_Stated exercise_. Say how many lines contain the word "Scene". Only the number should be given.
====== Stored records ======
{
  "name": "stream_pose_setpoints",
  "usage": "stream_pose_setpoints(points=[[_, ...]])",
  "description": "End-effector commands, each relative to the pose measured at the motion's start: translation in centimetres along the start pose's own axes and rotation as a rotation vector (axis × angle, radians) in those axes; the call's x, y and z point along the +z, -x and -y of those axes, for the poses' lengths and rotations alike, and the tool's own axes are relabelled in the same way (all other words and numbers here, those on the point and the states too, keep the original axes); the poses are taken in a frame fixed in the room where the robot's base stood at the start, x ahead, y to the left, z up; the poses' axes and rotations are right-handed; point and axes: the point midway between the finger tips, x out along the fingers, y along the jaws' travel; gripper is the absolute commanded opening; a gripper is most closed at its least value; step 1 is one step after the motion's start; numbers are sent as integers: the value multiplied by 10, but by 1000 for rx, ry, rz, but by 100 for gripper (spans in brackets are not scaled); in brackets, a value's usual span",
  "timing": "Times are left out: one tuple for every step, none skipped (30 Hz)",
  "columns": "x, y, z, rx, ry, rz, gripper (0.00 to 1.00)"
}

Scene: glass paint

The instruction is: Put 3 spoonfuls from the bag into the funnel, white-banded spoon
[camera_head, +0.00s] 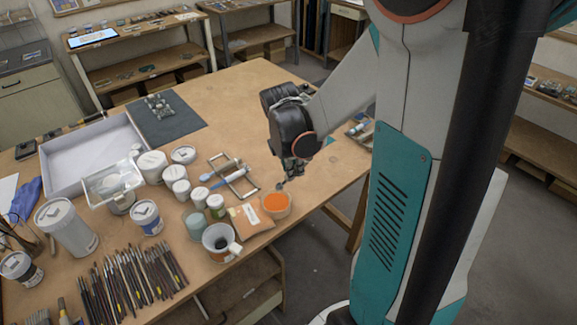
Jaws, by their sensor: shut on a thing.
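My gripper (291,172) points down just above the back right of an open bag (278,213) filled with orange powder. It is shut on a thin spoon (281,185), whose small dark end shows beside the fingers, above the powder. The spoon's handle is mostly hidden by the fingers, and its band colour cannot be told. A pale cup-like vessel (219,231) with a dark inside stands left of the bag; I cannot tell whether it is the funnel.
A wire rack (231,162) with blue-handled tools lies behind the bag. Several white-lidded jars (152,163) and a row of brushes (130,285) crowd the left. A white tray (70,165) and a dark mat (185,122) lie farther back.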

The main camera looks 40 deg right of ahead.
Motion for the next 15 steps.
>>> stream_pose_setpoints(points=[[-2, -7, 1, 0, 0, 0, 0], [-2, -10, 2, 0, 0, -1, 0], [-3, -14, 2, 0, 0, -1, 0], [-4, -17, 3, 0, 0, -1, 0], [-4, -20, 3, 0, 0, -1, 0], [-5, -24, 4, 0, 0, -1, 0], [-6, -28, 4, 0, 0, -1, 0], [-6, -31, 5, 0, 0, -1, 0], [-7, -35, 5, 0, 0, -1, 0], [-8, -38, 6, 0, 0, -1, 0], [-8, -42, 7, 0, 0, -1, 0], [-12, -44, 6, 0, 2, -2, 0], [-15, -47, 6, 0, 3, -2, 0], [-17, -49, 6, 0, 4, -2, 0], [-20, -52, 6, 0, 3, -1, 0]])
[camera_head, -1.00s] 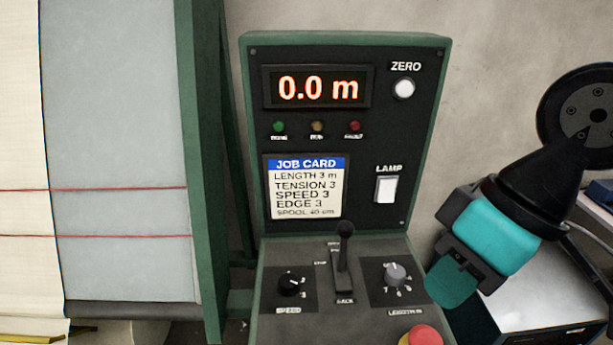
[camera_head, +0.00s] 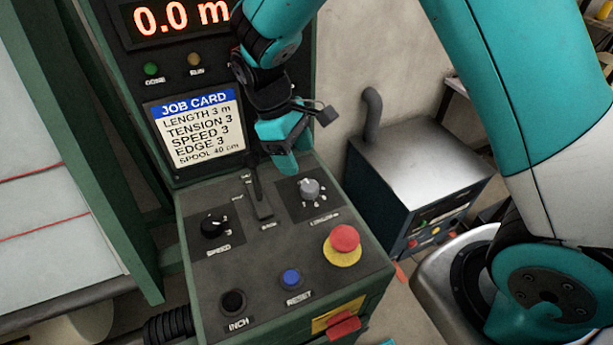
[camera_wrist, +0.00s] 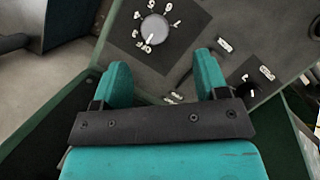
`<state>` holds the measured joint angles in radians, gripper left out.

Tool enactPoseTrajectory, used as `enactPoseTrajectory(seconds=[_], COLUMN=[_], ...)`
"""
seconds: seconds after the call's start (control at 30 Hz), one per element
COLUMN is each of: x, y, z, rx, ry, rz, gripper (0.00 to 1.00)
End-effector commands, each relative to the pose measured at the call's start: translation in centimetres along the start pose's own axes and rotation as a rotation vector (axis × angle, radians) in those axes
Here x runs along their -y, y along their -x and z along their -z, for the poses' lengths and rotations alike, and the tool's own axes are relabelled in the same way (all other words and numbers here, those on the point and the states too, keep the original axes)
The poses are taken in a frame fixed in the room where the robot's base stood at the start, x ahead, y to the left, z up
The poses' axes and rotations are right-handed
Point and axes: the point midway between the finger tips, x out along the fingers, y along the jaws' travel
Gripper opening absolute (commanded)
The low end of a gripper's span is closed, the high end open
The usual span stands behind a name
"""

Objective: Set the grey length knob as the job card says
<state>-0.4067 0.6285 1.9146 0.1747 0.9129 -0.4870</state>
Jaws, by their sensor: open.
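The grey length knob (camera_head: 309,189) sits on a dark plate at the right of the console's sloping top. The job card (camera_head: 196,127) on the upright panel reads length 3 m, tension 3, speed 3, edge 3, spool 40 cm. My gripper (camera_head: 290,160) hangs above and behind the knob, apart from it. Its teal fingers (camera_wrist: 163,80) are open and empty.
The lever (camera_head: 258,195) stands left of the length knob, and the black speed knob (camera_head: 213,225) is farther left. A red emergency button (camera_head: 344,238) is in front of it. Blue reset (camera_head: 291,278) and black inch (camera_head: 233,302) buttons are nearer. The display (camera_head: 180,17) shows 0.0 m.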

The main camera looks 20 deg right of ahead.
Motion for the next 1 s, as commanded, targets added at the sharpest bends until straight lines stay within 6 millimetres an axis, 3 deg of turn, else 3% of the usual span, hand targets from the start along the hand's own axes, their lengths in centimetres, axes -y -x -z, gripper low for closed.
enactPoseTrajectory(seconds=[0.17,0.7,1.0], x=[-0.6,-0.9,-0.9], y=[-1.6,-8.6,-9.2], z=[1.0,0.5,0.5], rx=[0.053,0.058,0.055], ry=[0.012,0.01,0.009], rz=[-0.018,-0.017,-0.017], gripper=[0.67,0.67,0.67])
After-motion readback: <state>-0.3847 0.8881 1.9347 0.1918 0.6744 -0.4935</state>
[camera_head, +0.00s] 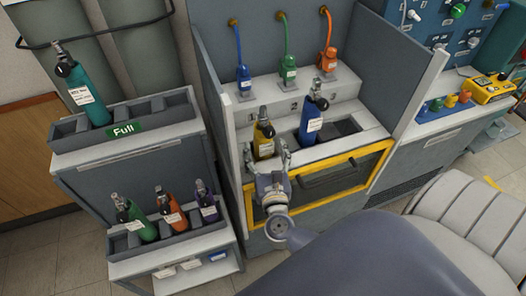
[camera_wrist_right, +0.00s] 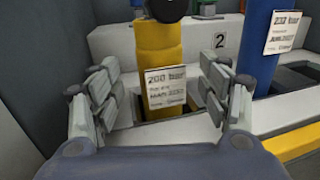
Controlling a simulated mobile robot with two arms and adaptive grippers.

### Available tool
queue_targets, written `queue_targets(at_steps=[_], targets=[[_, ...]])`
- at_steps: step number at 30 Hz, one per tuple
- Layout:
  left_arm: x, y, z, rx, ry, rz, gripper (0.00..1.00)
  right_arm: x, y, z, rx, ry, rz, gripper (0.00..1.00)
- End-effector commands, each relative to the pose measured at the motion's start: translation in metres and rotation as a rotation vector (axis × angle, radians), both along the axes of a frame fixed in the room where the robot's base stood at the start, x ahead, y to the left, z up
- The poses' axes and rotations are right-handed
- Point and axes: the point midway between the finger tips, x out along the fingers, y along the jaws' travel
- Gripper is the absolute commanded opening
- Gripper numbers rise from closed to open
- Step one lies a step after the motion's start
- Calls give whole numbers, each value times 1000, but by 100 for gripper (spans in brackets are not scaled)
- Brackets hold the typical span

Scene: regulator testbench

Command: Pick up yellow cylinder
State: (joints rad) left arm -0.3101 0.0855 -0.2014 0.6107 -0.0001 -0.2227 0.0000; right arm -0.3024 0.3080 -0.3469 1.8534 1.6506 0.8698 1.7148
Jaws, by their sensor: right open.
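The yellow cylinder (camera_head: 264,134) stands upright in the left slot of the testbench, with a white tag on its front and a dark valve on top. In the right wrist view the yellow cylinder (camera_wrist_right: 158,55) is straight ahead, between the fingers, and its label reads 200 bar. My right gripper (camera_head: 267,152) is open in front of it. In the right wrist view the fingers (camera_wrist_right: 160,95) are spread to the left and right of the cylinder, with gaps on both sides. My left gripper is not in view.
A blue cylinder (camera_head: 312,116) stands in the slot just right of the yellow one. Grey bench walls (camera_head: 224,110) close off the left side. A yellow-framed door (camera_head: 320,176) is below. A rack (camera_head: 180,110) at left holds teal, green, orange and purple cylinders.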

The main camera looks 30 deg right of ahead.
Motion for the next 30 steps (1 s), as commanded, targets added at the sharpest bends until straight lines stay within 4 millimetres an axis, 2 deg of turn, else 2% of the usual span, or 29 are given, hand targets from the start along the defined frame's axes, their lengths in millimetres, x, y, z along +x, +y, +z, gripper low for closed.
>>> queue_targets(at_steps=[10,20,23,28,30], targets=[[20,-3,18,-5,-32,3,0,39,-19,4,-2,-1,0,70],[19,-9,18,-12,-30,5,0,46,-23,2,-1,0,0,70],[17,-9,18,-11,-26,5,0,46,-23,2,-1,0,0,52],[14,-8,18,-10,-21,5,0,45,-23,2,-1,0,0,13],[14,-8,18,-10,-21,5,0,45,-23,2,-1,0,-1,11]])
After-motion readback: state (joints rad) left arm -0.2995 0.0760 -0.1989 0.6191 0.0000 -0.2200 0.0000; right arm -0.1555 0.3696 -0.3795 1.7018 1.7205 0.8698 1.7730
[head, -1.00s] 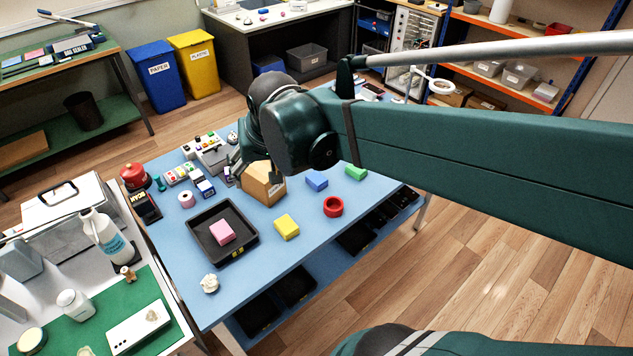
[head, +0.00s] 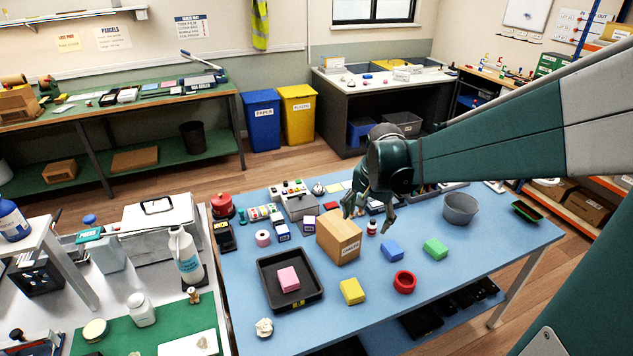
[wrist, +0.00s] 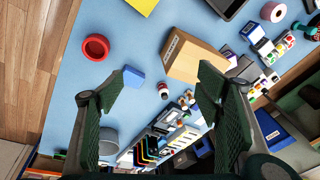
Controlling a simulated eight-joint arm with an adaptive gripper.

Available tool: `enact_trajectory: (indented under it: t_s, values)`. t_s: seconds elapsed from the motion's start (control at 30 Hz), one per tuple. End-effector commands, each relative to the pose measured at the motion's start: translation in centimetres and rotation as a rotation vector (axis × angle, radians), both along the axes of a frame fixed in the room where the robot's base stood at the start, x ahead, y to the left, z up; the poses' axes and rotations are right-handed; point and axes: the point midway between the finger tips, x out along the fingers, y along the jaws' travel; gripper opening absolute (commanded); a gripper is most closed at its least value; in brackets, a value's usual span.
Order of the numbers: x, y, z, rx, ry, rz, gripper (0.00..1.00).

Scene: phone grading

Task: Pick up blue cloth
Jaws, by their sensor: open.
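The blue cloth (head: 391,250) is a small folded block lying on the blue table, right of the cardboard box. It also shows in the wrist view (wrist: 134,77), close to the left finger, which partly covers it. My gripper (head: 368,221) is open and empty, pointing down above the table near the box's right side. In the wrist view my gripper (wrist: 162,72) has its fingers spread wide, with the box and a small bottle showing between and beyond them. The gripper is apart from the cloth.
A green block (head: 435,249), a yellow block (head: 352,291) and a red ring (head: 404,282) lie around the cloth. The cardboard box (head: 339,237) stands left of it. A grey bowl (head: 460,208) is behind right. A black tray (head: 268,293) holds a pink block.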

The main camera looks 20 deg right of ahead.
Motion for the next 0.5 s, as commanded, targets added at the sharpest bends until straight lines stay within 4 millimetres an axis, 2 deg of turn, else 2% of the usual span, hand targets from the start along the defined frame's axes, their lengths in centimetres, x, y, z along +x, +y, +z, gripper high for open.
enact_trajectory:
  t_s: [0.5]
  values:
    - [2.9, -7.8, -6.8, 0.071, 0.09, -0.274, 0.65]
======
_Answer to the exercise_. 3